WHAT NEEDS TO BE DONE. Take the lines from the one containing "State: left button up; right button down" through the final line below and restate them exactly. Omit the pictures.

PROVIDED DATA.
◇ ◇ ◇
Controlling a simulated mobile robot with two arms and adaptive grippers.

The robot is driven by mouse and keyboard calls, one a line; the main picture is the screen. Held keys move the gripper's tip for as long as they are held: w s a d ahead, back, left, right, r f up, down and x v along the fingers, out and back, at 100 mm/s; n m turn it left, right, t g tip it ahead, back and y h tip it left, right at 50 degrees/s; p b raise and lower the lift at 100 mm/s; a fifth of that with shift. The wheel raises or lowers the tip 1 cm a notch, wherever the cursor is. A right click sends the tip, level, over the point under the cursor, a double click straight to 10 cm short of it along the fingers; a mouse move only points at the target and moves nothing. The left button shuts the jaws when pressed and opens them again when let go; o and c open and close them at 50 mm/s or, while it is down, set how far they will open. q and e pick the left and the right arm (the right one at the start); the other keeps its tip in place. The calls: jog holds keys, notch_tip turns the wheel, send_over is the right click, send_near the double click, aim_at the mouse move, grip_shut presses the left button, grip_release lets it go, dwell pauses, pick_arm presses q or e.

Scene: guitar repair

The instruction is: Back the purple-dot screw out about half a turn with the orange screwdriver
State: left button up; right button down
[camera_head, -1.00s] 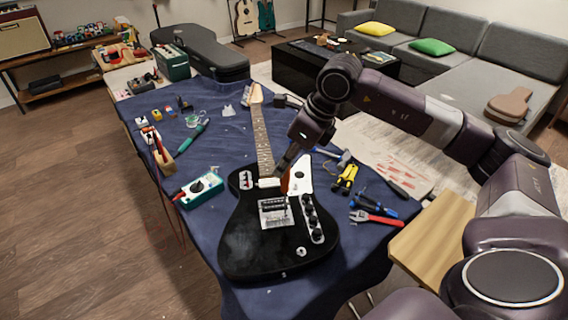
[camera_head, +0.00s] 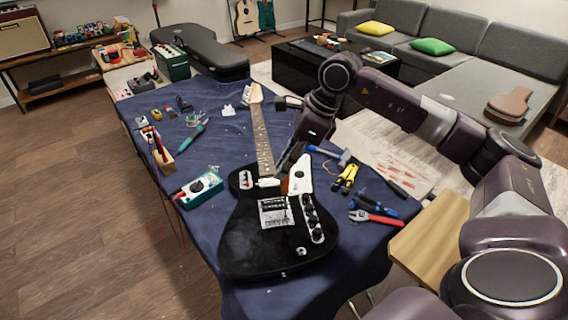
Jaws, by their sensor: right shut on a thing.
◇ ◇ ◇
ANSWER TO THE PROBLEM.
State: left button up; right button down
[camera_head, -1.00s] 
[camera_head, +0.00s] 
Jaws, by their sensor: right shut on a thing.

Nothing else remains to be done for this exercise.